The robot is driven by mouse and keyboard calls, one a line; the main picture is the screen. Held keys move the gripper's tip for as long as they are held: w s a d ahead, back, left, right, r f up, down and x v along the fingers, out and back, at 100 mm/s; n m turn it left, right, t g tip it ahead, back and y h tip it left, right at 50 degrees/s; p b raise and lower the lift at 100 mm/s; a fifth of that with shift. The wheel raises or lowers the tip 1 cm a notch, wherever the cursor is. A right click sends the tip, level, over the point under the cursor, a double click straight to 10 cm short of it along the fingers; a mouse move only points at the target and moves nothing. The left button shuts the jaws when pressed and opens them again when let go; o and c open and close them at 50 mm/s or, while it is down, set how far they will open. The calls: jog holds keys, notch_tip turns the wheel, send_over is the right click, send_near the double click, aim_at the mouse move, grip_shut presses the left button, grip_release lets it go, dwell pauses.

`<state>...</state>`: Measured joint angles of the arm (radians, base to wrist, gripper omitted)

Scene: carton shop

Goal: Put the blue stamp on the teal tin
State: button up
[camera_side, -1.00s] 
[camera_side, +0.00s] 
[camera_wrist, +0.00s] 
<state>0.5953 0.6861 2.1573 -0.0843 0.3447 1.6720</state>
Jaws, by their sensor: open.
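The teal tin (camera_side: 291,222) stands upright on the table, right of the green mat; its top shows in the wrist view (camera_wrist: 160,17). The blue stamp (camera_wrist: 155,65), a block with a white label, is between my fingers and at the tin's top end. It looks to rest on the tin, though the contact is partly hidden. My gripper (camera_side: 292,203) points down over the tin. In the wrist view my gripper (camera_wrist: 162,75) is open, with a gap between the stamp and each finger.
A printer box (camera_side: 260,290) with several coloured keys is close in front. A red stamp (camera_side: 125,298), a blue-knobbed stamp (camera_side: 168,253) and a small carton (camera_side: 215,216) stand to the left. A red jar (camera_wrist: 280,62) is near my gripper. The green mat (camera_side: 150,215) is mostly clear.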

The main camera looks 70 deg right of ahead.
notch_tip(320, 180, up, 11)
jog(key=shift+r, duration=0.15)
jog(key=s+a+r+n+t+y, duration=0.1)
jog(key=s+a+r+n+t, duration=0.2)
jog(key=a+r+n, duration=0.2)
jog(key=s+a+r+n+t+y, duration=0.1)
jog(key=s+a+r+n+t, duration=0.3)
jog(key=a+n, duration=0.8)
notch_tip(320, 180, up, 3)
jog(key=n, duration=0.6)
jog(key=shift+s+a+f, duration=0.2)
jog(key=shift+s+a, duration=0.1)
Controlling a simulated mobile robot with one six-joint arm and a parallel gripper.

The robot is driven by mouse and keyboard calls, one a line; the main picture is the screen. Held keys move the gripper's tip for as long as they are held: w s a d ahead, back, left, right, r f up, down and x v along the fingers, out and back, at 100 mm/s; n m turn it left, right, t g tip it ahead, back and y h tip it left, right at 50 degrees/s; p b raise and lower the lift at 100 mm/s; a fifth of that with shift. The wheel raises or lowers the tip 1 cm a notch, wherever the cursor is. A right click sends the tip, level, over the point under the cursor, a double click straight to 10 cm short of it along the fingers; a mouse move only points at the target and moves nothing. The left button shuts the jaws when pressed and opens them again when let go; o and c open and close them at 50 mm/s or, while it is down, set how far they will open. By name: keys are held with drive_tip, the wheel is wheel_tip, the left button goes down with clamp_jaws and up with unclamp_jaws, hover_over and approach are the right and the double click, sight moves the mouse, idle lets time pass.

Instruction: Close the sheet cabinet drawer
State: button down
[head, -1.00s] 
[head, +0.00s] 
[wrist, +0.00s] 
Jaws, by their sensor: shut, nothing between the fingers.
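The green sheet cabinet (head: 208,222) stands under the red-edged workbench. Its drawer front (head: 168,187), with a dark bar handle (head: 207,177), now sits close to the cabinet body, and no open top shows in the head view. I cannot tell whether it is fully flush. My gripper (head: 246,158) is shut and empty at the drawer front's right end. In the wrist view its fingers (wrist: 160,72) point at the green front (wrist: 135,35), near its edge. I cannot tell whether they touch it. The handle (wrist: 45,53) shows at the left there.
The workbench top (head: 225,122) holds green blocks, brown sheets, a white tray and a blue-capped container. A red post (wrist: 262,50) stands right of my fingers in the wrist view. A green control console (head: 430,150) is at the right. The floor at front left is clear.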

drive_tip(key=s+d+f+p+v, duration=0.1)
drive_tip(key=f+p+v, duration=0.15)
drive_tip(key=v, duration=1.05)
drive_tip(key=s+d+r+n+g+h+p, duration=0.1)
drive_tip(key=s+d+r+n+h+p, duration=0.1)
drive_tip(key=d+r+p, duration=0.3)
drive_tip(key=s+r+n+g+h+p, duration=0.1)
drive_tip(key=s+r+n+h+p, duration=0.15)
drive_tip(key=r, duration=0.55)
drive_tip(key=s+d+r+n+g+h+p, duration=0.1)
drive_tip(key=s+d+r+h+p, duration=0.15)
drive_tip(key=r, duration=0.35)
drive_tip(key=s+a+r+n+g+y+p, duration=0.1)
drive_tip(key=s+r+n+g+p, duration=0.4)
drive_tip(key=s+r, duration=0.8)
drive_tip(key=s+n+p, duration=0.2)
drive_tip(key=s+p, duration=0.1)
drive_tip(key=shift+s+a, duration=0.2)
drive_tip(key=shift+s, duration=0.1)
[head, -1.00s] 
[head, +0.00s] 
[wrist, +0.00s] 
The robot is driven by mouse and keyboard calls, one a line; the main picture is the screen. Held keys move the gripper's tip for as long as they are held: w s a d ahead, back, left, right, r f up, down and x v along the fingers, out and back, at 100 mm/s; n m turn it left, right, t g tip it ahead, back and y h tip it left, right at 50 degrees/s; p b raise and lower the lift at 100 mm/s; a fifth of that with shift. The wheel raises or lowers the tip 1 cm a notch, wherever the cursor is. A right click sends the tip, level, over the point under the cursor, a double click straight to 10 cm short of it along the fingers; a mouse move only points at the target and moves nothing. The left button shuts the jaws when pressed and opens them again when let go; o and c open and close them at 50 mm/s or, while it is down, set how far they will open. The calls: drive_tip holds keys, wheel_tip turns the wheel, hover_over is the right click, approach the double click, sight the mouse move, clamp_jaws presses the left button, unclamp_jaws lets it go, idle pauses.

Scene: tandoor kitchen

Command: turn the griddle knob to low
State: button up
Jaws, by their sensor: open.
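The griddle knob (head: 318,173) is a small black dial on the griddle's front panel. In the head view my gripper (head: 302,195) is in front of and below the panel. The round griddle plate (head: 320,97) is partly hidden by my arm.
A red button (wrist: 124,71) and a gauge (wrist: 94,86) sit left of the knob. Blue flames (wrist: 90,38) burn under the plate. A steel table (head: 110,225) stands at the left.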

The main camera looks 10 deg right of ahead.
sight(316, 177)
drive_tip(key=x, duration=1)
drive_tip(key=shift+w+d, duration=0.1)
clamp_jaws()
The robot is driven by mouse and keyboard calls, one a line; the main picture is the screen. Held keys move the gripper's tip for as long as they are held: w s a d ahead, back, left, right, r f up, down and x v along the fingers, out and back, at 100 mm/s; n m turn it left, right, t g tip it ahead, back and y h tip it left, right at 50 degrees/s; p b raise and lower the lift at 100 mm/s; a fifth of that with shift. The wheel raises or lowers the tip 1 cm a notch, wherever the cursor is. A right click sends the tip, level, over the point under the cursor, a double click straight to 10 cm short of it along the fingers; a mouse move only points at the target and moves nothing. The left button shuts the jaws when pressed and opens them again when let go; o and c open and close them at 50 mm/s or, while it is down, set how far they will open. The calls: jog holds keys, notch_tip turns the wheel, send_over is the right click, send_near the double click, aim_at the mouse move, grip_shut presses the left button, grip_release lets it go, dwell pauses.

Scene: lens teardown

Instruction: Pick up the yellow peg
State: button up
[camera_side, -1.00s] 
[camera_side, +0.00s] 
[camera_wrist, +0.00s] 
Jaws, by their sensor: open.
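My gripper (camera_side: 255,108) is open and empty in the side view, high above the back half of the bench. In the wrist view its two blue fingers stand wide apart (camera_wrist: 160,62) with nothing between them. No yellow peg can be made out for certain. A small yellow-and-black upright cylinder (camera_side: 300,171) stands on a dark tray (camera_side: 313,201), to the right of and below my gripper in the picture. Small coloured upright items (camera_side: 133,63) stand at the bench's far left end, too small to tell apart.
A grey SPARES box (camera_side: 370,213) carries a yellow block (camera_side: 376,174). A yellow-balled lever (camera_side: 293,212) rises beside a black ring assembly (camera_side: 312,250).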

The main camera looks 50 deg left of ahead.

(What to produce) Copy out every line holding the string "Instruction".

(Completed exercise)
Instruction: Close the sheet cabinet drawer
Instruction: Pick up the yellow peg

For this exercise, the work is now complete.